:: Directions for this task ::
Show all lines holding "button".

************

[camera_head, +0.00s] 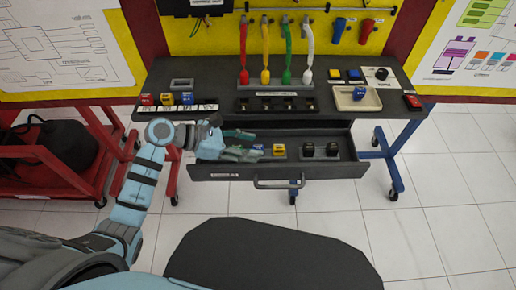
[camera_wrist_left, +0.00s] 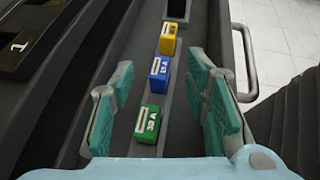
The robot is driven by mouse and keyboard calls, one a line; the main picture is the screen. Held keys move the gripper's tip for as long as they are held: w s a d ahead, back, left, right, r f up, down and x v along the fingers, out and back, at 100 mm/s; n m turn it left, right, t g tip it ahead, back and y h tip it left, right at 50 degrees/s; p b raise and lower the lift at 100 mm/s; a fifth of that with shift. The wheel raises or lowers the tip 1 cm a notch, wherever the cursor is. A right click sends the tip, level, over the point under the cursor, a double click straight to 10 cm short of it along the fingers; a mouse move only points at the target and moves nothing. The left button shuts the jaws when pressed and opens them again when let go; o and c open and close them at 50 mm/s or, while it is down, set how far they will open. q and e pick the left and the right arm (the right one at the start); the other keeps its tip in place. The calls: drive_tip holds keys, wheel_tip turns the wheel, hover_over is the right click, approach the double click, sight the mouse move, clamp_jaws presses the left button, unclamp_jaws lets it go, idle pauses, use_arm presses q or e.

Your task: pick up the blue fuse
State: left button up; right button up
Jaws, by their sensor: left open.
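A blue fuse (camera_wrist_left: 160,76) stands in the open drawer (camera_head: 222,172), in a row between a green fuse (camera_wrist_left: 148,126) and a yellow fuse (camera_wrist_left: 168,40). In the head view the blue fuse (camera_head: 258,147) shows small just past my left fingertips. My left gripper (camera_head: 247,145) is open over the left part of the drawer. In the left wrist view its green-padded fingers (camera_wrist_left: 162,73) stand on either side of the row, apart from the fuses. The green fuse is hidden by the gripper in the head view. My right gripper is out of view.
The drawer also holds a yellow fuse (camera_head: 279,149) and black fuses (camera_head: 332,149). Another blue fuse (camera_head: 187,98) stands at the tabletop's left, and one (camera_head: 359,93) lies in a beige tray (camera_head: 345,104). The drawer handle (camera_head: 279,184) juts out in front.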

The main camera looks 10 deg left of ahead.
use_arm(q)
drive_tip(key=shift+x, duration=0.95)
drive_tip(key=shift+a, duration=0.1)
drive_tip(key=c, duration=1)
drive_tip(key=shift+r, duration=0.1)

************

:: Problem solution ::
The robot is driven by mouse and keyboard calls, one a line; the main picture is the screen. Held keys move the gripper's tip for as long as they are held: w s a d ahead, back, left, right, r f up, down and x v along the fingers, out and back, at 100 mm/s; n m turn it left, right, t g tip it ahead, back and y h tip it left, right at 50 degrees/s; p b raise and lower the lift at 100 mm/s; a fifth of that with shift. The wheel raises or lowers the tip 1 cm a notch, wherever the cursor is. A right click sends the tip, level, over the point under the cursor, a double click straight to 10 cm short of it along the fingers; a mouse move only points at the target and moves nothing. The left button shuts the jaws when pressed and opens them again when let go; o and c open and close them at 50 mm/s or, while it is down, set how far they will open. q and e pick the left and the right arm (the right one at the start); the other keeps its tip in place. The calls: drive_tip holds keys, wheel_tip turns the wheel, hover_over is the right click, approach the double click, sight the mouse move, clamp_jaws presses the left button, unclamp_jaws lets it go, idle pauses, use_arm presses q or e.
State: left button up; right button up

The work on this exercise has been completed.